= The records =
* * * *

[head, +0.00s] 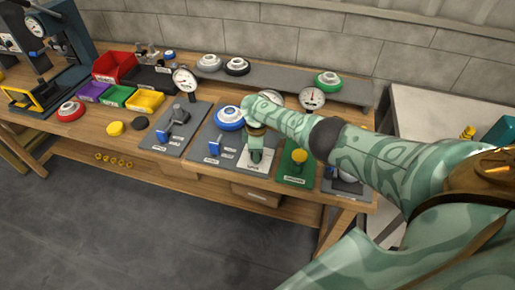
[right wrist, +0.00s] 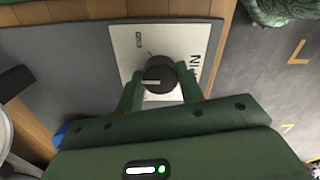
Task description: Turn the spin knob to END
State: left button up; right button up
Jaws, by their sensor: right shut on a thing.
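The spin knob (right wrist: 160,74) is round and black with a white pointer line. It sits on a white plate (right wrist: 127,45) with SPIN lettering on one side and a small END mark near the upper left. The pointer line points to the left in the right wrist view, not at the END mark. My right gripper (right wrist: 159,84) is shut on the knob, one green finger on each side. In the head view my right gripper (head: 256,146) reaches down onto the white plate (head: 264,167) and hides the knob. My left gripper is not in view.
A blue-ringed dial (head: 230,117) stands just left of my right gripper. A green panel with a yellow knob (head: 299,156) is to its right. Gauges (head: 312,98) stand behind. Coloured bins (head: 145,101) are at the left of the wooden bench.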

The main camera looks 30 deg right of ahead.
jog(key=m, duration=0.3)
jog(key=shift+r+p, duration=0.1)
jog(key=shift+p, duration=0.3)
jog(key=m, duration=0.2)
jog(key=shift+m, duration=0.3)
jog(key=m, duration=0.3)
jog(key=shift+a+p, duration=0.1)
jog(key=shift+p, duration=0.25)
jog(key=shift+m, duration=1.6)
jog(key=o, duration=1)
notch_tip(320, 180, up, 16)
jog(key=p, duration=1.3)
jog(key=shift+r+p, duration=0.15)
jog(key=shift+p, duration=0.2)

* * * *

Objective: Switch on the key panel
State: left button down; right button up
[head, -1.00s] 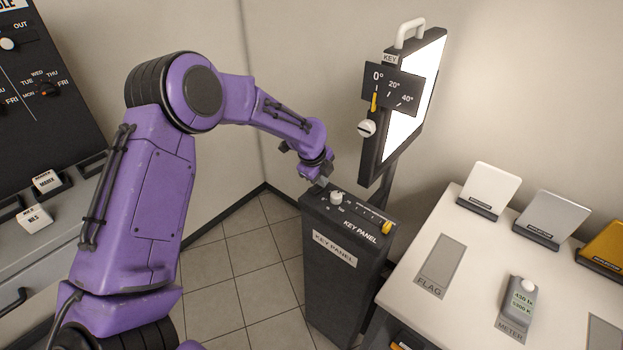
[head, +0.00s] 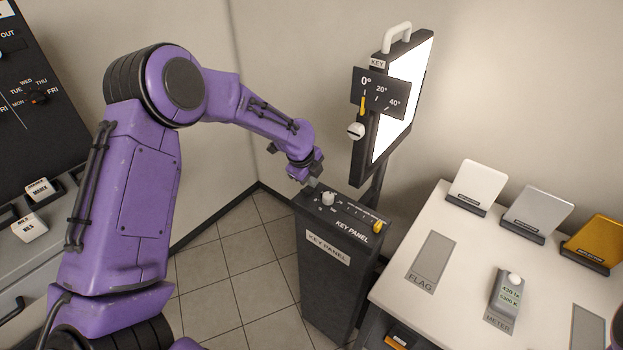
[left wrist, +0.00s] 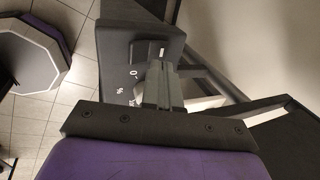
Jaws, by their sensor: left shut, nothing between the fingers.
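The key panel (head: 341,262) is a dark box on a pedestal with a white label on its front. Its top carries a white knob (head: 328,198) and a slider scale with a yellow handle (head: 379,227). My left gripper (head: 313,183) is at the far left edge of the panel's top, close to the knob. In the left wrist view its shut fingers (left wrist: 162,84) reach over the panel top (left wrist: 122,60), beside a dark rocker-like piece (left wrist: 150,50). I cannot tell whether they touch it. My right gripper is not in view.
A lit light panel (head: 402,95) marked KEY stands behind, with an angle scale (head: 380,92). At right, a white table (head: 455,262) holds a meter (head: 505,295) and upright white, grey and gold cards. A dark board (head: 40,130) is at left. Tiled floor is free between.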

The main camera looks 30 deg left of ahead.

* * * *

Search the data for "button". Copy every line that has it.

State: left button up; right button up
State: left button down; right button up

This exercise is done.